Again, at UNCITRAL, it is easily possible to devise language that would exclude tribunal competence to apply investment treaties to which the investor’s home state is not party; and equally to bar any claim where there is a contractual agreement to a different dispute forum.
Tribunal’s remedial powers should be curbed
Another major issue with the system is grossly inflated damages claims, assisted by arbitrators’ lack of knowledge about principles of accounting and finance in most instances, and ready availability of high-priced consultants and ‘experts’ willing to do creative work with numbers and come up with figures in the billions.
States could agree at UNCITRAL to cap the remedial powers of a multilateral tribunal, either with a monetary limit or, for instance, to prohibit the tribunal from awarding, other than in exceptional circumstances, an amount exceeding investor’s proven losses or costs.
Most arbitrators, by contrast, have borrowed a doctrine of full reparation from older international law, which was concerned with state-to-state disputes and repairing the dignity and equality of a sovereign state after the wrongful act of another sovereign.

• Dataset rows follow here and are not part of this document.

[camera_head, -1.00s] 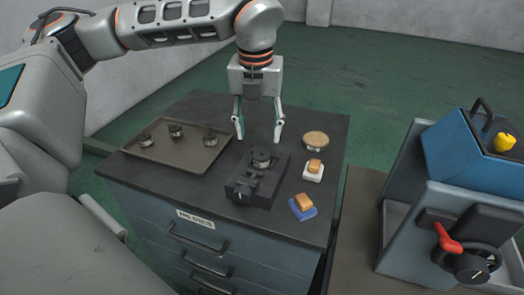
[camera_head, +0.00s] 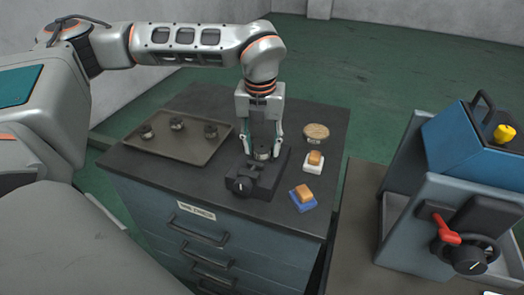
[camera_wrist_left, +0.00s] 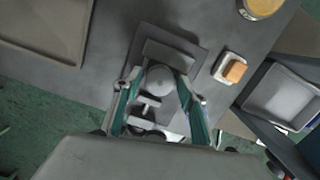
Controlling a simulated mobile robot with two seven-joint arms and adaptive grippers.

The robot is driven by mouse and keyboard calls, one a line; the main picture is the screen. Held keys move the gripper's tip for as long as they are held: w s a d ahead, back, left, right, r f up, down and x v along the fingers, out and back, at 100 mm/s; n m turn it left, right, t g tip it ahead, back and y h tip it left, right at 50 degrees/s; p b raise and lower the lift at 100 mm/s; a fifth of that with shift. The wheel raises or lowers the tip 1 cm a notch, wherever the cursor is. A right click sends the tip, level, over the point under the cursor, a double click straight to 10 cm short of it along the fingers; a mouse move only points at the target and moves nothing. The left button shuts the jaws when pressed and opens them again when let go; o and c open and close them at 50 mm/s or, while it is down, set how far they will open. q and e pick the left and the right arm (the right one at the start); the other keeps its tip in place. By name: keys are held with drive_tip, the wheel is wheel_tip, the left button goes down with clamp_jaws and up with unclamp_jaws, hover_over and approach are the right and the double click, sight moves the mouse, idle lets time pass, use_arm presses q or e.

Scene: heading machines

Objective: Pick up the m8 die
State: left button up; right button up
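A small round metal die (camera_head: 262,155) sits upright on a black fixture block (camera_head: 262,185) on the cabinet top; I cannot read its size. In the left wrist view the same die (camera_wrist_left: 160,79) shows as a round grey top between the fingers. My left gripper (camera_head: 262,149) points down over it, open, one finger on each side, with gaps visible in the left wrist view. Three similar dark round dies (camera_head: 177,123) stand on a flat tray; no marking is readable. My right gripper is not in view.
The tray (camera_head: 190,152) lies left on the cabinet. A round tan-topped tin (camera_head: 316,132), an orange block on a white dish (camera_head: 314,160) and another on a blue pad (camera_head: 304,197) stand right of the fixture. A blue machine (camera_head: 470,150) stands at far right.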

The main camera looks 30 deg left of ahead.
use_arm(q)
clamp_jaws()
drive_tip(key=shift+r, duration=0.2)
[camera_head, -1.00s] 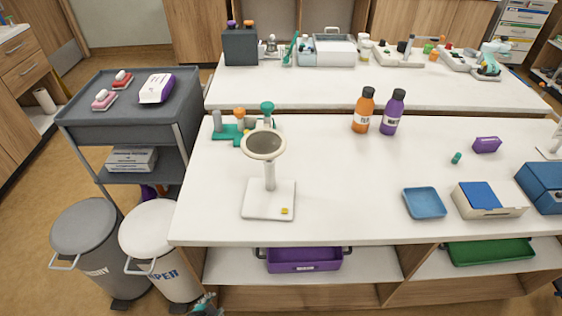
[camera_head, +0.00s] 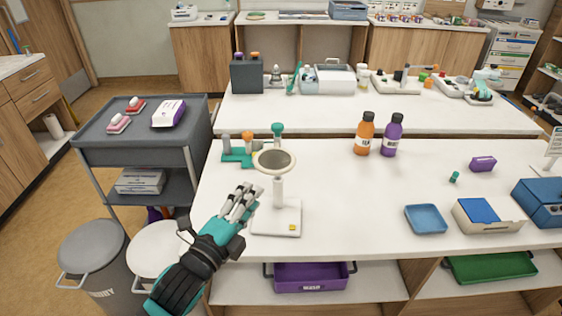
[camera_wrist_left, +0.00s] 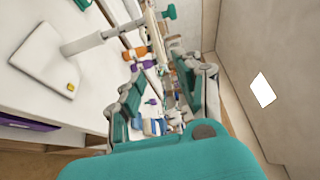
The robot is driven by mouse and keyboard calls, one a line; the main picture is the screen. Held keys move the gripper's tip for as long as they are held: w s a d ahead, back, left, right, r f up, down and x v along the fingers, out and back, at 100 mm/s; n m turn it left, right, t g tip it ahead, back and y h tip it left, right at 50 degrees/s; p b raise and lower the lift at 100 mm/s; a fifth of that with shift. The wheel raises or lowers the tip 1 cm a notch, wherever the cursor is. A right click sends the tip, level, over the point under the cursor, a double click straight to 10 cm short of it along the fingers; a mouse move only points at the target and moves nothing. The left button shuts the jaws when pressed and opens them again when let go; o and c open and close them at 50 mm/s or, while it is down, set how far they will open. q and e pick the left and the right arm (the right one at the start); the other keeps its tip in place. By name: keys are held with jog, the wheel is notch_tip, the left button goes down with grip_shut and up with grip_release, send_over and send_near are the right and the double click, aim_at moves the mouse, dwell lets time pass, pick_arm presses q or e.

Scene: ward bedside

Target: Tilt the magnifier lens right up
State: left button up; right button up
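The magnifier stands on the near table. It has a white square base (camera_head: 277,219), a white post (camera_head: 279,192) and a round lens (camera_head: 275,161) in a cream ring. The lens face shows as an oval from above, tilted on top of the post. My left gripper (camera_head: 246,202) is just left of the post, below the lens, with no clear contact. In the left wrist view its two fingers (camera_wrist_left: 165,82) are spread apart with nothing between them. The magnifier base (camera_wrist_left: 45,72) is at left there, and the lens ring (camera_wrist_left: 151,25) shows nearly edge-on at the top. My right gripper is not in view.
A teal rack (camera_head: 237,154) with several upright items stands behind the magnifier. Orange (camera_head: 365,134) and purple (camera_head: 393,136) bottles stand farther right. A blue tray (camera_head: 425,219) lies at right. The tabletop between magnifier and tray is clear. A grey cart (camera_head: 140,145) stands at left.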

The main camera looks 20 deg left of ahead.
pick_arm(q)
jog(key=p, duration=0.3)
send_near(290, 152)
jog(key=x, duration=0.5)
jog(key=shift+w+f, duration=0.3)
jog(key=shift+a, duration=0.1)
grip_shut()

This notion of full compensation, including for earnings that the investor might have made into the infinite future, produces enormous moral hazard – basically guaranteed profits regardless of the investor’s behavior – and is understandably questioned by economists.
Finally, as a matter of international justice, other stakeholders should also have access to justice in disputes about investment – indigenous groups, communities affected by environmental problems, which often trigger investment claims, and so on. A tribunal that gives standing to such groups, and which is charged with applying not only investment law, but international law of human rights and environmental protection, would give NGOs that now largely dismiss the UNCITRAL process, an important stake in it.
If UNCITRAL is to keep pace with the other developments around the world challenging ISDS, then bold and creative thinking will be necessary. Such innovation is not by any means beyond UNCITRAL’s mandate.